While this is a risk disclosure it offers important clues as to what the company is up to. They are moving and spreading internationally and not just to Europe for example.

It is our opinion that the company must expand internationally. What better way to get new sales than to start fires and be the person to sell the smoke detectors? That is what Palantir's software does, assess and analyze data for threats. It is a loose analogy but fitting. But why is Palantir in such desperate need of expansion to new governments and industries? It is because the only thing keeping the stock going is the revenue growth rate which has been so strong. The company has incurred losses every year of operation. It expects operating expenses to increase. With stock based compensation, Palantir may never be EPS positive consistently, or be able to grow its meager earnings. The only way it can do so is by expanding its reach.

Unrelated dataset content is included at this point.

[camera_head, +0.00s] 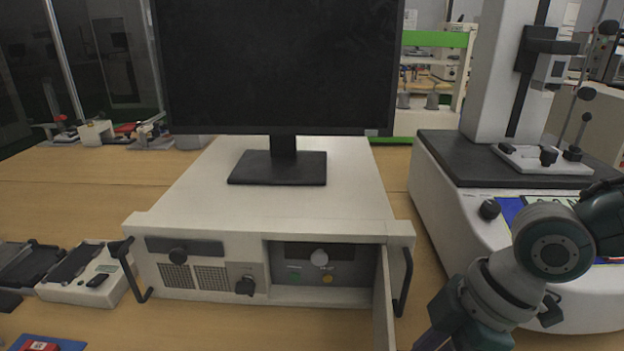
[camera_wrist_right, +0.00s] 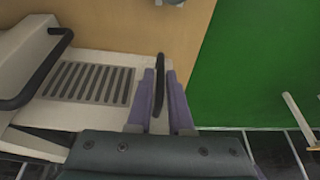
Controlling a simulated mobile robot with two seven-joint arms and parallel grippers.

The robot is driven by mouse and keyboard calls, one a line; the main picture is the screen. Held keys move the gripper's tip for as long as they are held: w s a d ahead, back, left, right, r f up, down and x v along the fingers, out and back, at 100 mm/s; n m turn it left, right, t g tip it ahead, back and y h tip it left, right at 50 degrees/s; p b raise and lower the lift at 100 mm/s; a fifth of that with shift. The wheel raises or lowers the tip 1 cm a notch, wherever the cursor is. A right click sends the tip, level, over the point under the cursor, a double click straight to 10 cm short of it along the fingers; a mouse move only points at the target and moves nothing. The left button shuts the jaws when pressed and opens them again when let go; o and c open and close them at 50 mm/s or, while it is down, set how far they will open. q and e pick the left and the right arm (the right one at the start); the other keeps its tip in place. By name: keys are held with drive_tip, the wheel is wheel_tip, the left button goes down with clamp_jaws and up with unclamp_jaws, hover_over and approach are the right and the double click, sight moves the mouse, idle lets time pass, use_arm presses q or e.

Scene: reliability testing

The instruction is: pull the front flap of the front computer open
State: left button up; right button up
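The front computer (camera_head: 270,200) is a wide white case on the wooden table. Its front flap (camera_head: 383,300) stands swung outward at the right of the front, seen nearly edge-on, and the recess behind it shows. In the right wrist view, the flap (camera_wrist_right: 88,82) is a white panel with slots and a thin black handle (camera_wrist_right: 159,85). My right gripper (camera_wrist_right: 161,95) has its purple fingers close on both sides of this handle. In the head view, my right gripper (camera_head: 436,340) is at the bottom edge, partly cut off, right of the flap. My left gripper is not in view.
A black monitor (camera_head: 280,65) stands on the computer. A large white measuring machine (camera_head: 450,210) is on the right, close to my right arm. Black side handles (camera_head: 402,280) stick out from the computer's front. Small devices (camera_head: 85,275) lie on the left.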

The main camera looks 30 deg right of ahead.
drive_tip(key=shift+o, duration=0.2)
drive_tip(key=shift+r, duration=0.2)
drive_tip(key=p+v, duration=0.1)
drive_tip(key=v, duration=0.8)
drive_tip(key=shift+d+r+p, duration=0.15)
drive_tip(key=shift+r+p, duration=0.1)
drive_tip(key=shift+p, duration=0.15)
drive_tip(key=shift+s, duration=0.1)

Are we reading too much into the CEO's commentary? Maybe. He is no stranger to controversy. But the threat of nuclear war is basically the threat of the end of the world. That is it. Nuclear war will wipe out most of humanity and destroy the Earth along with most wildlife. It is a major statement to liken to drawing diamond from the deck of cards. We think it is not only a scary prospect, but to insinuate that your company's tech can model it, and you have the answers, seemed desperate. It comes as the operations grow and there is no debt and nice positive free cash flow.

The stock has been a disaster, but there is strong upside potential. This is why we believe the company is on the verge of making a major push for international business, particularly on the government side of things. The evidence is there in our analysis of the 10-Q, the earnings, the conference call, and the interview the CEO gave. We see it as sadly bullish for investors, because Palantir's software can help detect and predict threats. But would it really matter if the CEO is correct and we draw that card?